On the way back along the stream I found this nice and cozy spot which I really liked. As I considered making a photo of it my first thought was that there would be nothing special about this image. That was the moment when it dawned on me that impressing others with my photos had become a measure of how good a photo was for me. And that was not very satisfying after some time. Feeling emotional connection to the place I photograph would be much more satisfying.

Entanglement
Entanglement

Ask Locals

To Dmitri and Marina: Thanks to you guys for pointing some beautiful places in Banff.

On my trip to Alberta I met my friends Dmitri and Marina who live in Calgary. First, we met in Banff where they were celebrating 25th Anniversary of their marriage. They suggested to me a few places to see in and around Banff.
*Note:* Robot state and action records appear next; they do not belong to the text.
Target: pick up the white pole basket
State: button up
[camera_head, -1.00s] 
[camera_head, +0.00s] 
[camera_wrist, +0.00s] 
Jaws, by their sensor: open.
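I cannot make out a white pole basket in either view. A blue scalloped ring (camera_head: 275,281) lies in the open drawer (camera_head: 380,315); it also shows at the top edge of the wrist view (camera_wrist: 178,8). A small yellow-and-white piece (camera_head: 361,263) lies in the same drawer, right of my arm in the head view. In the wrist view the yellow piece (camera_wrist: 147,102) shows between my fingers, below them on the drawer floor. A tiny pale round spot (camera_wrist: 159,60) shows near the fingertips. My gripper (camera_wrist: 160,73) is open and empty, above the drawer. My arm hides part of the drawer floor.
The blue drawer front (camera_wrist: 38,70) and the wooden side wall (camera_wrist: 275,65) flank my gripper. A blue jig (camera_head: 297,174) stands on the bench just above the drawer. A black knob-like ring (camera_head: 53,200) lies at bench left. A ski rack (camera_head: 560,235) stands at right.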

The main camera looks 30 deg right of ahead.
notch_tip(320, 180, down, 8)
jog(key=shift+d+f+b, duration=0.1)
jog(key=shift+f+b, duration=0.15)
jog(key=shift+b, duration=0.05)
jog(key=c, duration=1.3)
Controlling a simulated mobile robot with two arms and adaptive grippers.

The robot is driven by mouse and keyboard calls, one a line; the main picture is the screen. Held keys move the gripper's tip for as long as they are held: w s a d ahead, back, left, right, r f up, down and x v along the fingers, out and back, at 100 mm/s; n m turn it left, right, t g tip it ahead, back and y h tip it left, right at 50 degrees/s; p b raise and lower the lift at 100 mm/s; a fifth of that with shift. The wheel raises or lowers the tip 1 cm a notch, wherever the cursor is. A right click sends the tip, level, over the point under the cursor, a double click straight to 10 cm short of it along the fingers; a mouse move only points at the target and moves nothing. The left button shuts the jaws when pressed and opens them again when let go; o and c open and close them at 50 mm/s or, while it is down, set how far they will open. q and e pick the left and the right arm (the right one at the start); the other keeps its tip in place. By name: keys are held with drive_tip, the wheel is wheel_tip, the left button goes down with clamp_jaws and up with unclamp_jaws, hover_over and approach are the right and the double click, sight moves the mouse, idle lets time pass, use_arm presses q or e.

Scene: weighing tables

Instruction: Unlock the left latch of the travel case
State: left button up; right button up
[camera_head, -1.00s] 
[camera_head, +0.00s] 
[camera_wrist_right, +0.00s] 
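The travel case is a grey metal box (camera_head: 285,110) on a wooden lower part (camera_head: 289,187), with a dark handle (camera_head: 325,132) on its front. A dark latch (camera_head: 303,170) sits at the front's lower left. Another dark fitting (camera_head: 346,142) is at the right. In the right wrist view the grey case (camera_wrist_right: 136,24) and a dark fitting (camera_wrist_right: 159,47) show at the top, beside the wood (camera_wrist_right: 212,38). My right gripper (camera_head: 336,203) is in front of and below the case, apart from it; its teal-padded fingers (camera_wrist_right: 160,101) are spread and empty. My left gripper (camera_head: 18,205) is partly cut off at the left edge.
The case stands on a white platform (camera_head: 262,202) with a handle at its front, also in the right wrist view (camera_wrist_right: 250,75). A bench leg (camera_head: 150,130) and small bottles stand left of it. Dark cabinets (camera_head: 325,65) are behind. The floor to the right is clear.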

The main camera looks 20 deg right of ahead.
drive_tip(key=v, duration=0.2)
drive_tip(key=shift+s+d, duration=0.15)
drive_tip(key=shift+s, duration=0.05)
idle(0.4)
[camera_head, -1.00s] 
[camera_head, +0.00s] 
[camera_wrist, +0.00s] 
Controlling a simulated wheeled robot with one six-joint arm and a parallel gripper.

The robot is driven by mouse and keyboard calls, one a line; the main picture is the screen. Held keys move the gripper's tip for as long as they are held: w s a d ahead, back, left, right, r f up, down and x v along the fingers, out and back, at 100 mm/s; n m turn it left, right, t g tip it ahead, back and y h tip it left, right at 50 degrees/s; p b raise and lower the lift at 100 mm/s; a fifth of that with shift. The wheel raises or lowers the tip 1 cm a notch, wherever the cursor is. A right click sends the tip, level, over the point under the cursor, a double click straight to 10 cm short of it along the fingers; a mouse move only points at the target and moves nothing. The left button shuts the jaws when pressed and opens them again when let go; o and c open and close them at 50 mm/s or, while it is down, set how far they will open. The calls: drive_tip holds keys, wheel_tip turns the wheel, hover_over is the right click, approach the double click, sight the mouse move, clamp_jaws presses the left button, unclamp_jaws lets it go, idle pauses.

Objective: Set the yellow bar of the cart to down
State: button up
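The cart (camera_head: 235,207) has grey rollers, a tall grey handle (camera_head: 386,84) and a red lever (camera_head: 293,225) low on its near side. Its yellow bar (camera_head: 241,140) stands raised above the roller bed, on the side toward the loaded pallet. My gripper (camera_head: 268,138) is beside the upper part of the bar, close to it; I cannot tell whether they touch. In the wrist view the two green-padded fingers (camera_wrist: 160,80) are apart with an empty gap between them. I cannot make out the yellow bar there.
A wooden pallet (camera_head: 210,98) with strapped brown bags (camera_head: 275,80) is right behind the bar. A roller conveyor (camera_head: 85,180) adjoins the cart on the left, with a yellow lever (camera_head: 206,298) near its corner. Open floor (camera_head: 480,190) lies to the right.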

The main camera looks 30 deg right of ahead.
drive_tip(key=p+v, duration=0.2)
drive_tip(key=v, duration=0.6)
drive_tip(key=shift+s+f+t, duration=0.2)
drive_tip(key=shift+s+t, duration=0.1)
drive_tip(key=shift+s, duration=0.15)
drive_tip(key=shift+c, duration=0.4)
On of those places was Johnson Canyon. It sounded interesting and I went there. It is a small canyon with a stream running at the bottom. The trail is well-setup and quite active with hikers. There is a guard rail that keeps hikers of falling into canyon. For me it was an obstruction. I did not want to look at the bottom of the canyon from a distance. I’d rather be down in the canyon, close by water, to be participant not observer, to be in the scene and be part of it.

My only photo from the first trip was a photo of frozen lower waterfall:

A few days later I visited my friends at their lovely home. Sure enough we shared some photos. It turned out they went to Johnson Canyon too the next day after me. It looked to me like they were photographing close to water, just like I wanted too. I asked how they got their and they told me that there was one spot where one could climb over guard rail and get down to the bottom of the canyon.

The next day I went to Johnson Canyon again. That time I was closely watching over the guard rail for footprints in the snow and I found the spot my friends had talked about. The walk down was very steep but manageable. At the bottom I found a throve of photo opportunities. There was a small cave covered with icicles, there was clear snow not covered in footprints, , there was a stream in the snow.